Торжественность и неторопливая размеренность звучания «Журавлей» Заболоцкого достигается четырёхсложным размером — пеоном первым, встречающимся в двух начальных строфах. Заданная тональность усилена аллитерациями “длинным треугольником летели”, “вёл вожак в долину изобилья // Свой немногочисленный народ”, передающими величественно-плавное движение птиц в небе.
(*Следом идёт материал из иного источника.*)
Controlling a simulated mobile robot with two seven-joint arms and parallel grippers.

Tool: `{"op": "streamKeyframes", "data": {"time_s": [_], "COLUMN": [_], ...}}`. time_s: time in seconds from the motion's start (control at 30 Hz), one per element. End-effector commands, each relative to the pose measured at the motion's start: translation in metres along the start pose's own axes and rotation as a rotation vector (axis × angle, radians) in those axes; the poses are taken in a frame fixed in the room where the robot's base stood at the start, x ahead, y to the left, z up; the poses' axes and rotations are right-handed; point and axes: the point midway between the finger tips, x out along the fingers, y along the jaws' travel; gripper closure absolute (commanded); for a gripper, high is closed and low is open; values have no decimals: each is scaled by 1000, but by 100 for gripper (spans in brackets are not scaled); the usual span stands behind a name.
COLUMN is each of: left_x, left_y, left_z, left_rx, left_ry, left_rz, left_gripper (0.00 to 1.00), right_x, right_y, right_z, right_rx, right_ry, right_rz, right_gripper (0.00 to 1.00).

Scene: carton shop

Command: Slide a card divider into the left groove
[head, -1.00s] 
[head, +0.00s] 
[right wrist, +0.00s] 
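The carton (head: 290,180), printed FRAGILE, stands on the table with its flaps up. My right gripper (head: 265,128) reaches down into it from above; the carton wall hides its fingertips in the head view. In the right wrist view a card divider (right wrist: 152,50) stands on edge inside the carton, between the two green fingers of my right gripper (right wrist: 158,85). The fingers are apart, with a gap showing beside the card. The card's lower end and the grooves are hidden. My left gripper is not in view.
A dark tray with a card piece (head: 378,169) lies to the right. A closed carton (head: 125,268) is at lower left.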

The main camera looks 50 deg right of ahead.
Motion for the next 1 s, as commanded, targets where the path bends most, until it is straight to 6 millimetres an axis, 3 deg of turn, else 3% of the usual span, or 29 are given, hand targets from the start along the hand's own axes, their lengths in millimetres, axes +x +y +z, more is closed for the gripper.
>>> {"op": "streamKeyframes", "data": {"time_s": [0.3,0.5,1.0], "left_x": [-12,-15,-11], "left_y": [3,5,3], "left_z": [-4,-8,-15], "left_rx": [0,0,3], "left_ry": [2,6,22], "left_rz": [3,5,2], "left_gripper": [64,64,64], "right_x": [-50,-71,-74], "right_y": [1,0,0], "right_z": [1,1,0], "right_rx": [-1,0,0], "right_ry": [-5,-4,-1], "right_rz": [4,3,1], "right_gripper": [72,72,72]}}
Рубцовские «Журавли» написаны очень редким для поэзии ХХ века размером — пятистопным анапестом. Он придаёт стихотворению особую, характерную для всей рубцовской лирики плавность, завораживающую читателя. Исследователи отмечают “мелодическое колебание психологического рисунка”1, пишут, что “самый ритм стиха у Рубцова всегда приглушён, размыт, словно все ударные звуки куда-то исчезли, уступив место плавной и тихой мелодии, струящейся, как вода, меж редко поставленных слов”2. Графически пятистопный анапест рубцовского стихотворения воплощён в длинных строках стихов, раскинувшихся от левого до правого края страницы и невольно ассоциирующихся у читателя с широким размахом журавлиных крыльев.
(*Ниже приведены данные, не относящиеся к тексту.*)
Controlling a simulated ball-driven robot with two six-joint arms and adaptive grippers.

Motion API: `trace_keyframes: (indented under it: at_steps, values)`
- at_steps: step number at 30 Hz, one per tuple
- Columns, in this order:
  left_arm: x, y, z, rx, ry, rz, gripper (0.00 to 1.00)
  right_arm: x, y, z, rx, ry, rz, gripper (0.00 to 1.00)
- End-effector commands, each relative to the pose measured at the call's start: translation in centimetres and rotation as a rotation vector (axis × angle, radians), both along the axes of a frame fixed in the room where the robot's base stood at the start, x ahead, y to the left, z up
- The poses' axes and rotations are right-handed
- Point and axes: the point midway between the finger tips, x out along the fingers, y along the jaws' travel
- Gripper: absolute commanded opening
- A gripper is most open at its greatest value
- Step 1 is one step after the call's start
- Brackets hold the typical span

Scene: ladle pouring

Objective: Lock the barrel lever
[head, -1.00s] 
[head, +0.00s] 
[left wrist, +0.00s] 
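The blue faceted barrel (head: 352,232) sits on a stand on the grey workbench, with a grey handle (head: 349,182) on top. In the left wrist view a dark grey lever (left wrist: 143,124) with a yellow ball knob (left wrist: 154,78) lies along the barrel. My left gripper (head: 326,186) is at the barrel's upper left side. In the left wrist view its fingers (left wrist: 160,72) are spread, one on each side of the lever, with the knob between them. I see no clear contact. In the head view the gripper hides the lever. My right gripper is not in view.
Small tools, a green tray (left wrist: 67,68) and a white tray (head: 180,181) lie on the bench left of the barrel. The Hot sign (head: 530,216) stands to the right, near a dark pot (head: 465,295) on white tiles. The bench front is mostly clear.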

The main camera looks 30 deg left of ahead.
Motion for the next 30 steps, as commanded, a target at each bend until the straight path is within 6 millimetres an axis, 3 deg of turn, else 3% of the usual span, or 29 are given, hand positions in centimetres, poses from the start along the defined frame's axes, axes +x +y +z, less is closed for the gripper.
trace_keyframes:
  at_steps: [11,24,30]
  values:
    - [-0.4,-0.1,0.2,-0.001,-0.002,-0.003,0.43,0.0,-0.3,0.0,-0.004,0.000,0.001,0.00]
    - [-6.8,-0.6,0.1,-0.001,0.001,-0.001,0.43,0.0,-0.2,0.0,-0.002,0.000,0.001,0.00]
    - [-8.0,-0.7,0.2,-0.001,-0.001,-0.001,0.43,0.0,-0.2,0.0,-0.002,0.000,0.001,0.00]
Для Рубцова, почти не пользовавшегося словами, передающими яркие цвета3 (родной поэту русский Север к этому не очень-то располагал), кажется почти невероятным употребление в первом же стихе «Журавлей» эпитета “огнеликий”, да ещё и в соседстве с глаголом “красовался”. Впрочем, эта кажущаяся излишней “красивость” уравновешена, во-первых, суровым и почти прозаическим началом стиха (“меж болотных стволов”), во-вторых, “рыданьем” и “улетающим плачем” журавлей, наконец, точно схваченной неброскостью северного пейзажа в октябре (“и забытость болот, и утраты знобящих полей”), не говоря уж о состоянии сиротеющей души героя в финале стихотворения. Однако этот яркий сполох метафоры на фоне скупого на краски пейзажа не пропал даром: он уже задал ту высоту торжественного и одновременно тревожного звучания, которая будет сохранена до конца рубцовского стихотворения.
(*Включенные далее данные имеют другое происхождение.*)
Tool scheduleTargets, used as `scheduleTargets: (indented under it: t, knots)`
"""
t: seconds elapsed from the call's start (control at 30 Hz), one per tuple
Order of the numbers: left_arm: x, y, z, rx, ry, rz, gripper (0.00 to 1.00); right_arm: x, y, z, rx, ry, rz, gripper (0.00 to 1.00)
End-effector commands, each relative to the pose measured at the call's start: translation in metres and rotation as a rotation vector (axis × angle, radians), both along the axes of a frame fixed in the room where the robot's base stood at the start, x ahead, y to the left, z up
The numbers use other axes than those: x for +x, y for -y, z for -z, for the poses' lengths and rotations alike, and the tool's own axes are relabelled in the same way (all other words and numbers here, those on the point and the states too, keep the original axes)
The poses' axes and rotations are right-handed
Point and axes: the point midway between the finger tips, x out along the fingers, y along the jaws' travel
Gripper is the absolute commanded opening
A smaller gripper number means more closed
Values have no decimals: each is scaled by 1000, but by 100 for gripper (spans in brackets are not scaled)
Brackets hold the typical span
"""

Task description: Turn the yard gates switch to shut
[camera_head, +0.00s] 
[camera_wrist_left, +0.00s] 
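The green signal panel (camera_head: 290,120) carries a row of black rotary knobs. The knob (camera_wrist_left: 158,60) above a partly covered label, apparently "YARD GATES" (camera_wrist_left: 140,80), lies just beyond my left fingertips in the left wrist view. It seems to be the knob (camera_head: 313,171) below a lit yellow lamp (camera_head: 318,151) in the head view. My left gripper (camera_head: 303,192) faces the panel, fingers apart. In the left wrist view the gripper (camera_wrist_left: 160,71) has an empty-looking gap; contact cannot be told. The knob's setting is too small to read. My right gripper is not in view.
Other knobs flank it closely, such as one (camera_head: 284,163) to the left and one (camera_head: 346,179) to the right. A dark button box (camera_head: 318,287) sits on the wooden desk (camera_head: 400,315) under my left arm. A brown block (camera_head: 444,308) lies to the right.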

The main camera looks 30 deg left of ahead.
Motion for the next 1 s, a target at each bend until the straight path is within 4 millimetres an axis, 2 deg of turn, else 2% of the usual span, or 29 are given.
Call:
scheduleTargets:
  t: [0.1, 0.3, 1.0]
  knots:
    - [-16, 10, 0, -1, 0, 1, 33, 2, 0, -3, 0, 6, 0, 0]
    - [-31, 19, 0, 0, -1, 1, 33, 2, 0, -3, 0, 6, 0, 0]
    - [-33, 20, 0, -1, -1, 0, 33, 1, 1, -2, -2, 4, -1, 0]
Рубцов вообще всегда с особой любовью и болью писал о птицах: ласточка ли это, рыдающая над выпавшим из гнезда птенцом (“Ласточка! Что ж ты, родная, // Плохо смотрела за ним?”), замерзающий ли, но не сдающийся воробей (“А гляди, не становится вредным // Оттого, что так плохо ему…”), болотная ли птица, жалобному крику которой внимает герой, гонимые ли снегом журавли (о журавлях, заметим, он писал наиболее часто). Да и лирический герой Рубцова в разные моменты своей непростой судьбы сравнивает себя с птицами: “И быстро, как ласточка, мчался я в майском костюме // На звуки гармошки, на пенье и смех на лужке…”, “Боюсь я, боюсь я, как вольная сильная птица, // Разбить свои крылья и больше не видеть чудес!”, “Словно ворона весёлая, // Сяду опять на забор!”. По воспоминаниям Виктора Коротаева, сам Рубцов — жестами, обликом, поведением — напоминал птицу: “А жил он действительно как птица. Засыпал там, где заставала ночь <…> лёгок был на подъём и неутомим в бесконечных перелётах с места на место. И питался как птица. Бывало <…> тюкнет зёрнышко-другое — и в сторону. И берёт в руки гармонь или гитару. Словно боится набить зоб втугую, чтоб не стесняло дыхания при пении…”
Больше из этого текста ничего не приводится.